Stoccare e preservare i cereali
Insomma il grano e gli altri cereali, ma anche caffè, cacao ecc. necessitano per forza di cose di trattamenti che altrimenti, destinerebbero grossa parte delle derrate a sicure infestazioni e problematiche di tipo sanitario. Attualmente sono due le tecniche maggiormente utilizzate: l’impiego
di insetticidi di contatto e la fumigazione con gas tossici come la “fosfina”. Diciamo che il vero problema sono gli insetticidi da contatto (i noti antiparassitari utilizzati in quasi tutte derrate vegetali), sono i meno costosi da applicare e lasciano sicuramente residui sul prodotto. L’utilizzo dei fumiganti come la fosfina è invece, a mio avviso, molto più sicuro. Come anche illustrato dal lavoro “Difesa delle colture e sicurezza degli alimenti: considerazioni sulla filiera cereali” dell’Università di Torino e Università del Molise, e come anche ribadito dal Servizio Fitosanitario della Regione Emilia Romagna (Dossier apparso sul numero di settembre 2004 della rivista “Agricoltura”), l’uso della fosfina consente un’accurata disinfestazione, e come per quasi tutti i fumiganti, essendo sostanze volatili, non lasciano residui apprezzabili sul prodotto.
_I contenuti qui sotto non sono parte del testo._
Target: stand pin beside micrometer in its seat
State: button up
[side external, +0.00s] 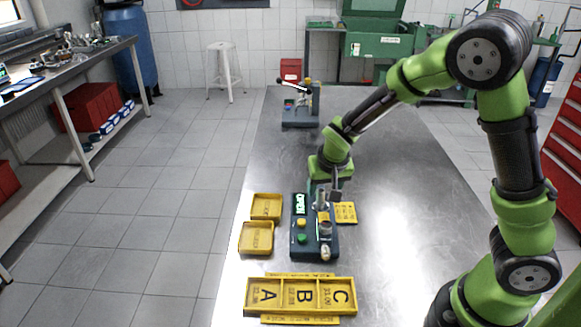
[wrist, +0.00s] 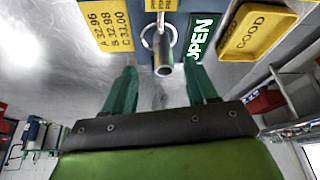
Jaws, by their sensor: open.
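A hollow silver pin (wrist: 163,60) shows in the wrist view, its round end facing me, in front of a ring-shaped metal part that looks like the micrometer frame (wrist: 147,36). My gripper (wrist: 161,70) is open, with one green finger on each side of the pin in the picture. I see no finger touching it. In the side view my gripper (side external: 325,188) is low over the far end of the grey gauge station (side external: 300,248). Silver parts stand along its right side; the fingers partly hide the far one. I cannot tell whether the pin is in a seat.
The station has an OPEN display (side external: 300,204). A yellow size card (side external: 346,213) lies at its right. Two yellow trays (side external: 256,238) are at its left, and a yellow A-B-C tray (side external: 301,297) in front. Another fixture (side external: 298,115) stands behind. The table's right side is clear.

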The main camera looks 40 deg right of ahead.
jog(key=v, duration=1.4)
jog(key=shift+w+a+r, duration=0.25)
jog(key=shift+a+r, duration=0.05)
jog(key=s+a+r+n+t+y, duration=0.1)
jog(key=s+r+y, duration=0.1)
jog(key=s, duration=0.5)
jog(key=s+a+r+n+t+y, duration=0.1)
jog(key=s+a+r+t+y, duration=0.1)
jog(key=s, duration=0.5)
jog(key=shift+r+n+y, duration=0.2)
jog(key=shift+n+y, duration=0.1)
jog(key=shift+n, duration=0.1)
Tanto è vero che un’ottimale riuscita del trattamento richiede sili perfettamente impermeabili, altrimenti la sostanza si volatilizza nell’atmosfera. In realtà l’utilizzo della fosfina è molto costoso e quindi si stanno sviluppando da anni nuove tecniche, come quella a cui si riferisce il Signor Giulio: l’utilizzo delle atmosfere modificate.
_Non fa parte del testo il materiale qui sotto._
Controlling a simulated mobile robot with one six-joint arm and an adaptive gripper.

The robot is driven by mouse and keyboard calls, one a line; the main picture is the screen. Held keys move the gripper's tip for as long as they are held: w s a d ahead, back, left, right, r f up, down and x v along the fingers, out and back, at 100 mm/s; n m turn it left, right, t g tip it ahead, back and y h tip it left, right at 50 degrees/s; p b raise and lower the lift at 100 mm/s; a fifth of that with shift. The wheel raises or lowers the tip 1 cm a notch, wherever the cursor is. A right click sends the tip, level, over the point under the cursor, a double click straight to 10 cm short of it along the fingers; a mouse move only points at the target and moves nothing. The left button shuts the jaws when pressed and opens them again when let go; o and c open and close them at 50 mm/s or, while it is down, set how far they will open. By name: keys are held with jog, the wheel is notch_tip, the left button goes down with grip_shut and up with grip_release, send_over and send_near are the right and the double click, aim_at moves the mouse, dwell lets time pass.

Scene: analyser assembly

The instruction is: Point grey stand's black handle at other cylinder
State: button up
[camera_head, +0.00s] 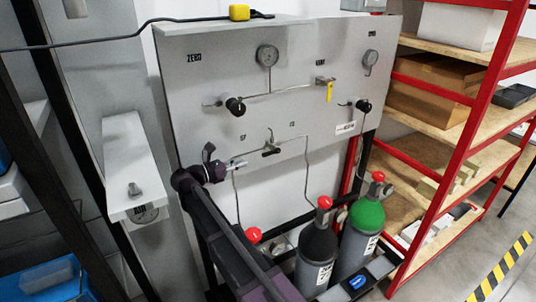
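The grey stand (210,80) is an upright panel with gauges, thin pipes and valves. Its black handle (271,152) sits low in the middle, below a small valve body between two small labels. The handle lies roughly sideways; which end points is too small to tell. A dark-shouldered cylinder (319,246) and a green-shouldered cylinder (367,217), both with red tops, stand below right of the handle. My gripper (239,164) is left of the handle, apart from it, near the panel. Its fingers are small and seen side-on, so their opening is unclear.
Black round knobs (235,105) and a yellow-tagged valve (329,90) stick out above the handle. A red shelf rack (455,150) stands right. A grey box with a gauge (130,165) is left.

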L’uso delle atmosfere controllate
Il principio delle atmosfere controllate, o modificate, si basa sul fatto che anche gli insetti hanno bisogno di ossigeno per sopravvivere; inoltre una concentrazione elevata di anidride carbonica ha un effetto tossico sugli insetti. Le prime prove sono state fatte utilizzando l’azoto (un gas inerteche costituisce circa l’80 % dell’atmosfera che noi respiriamo e che quindi non lascia residui). Tuttavia questo metodo ha incontrato non poche difficoltà, in quanto occorre che l’ossigeno resti sotto l’1% (cosa possibile solo in magazzini praticamente stagni) per un periodo molto lungo (3-4 settimane). Successivamente è stato sperimentato l’impiego dell’anidride carbonica. In questo caso è sufficiente una concentrazione del 40-60%, raggiungibile anche in magazzini non perfettamente stagni, in quanto si sfrutta la tossicità del gas. L’efficacia è ottima, a condizione che vengano
rispettate le concentrazioni ed i tempi, che dipendono dalle specie presenti e della temperatura della massa e dell’ambiente. Sicuramente gli ostacoli maggiori all’impiego di questo gas sono
la mancanza di magazzini ermetici, che aumentano i costi, quando non rendono addirittura impossibile il trattamento, ed i tempi di esposizione, relativamente lunghi (10 ed i 20 giorni).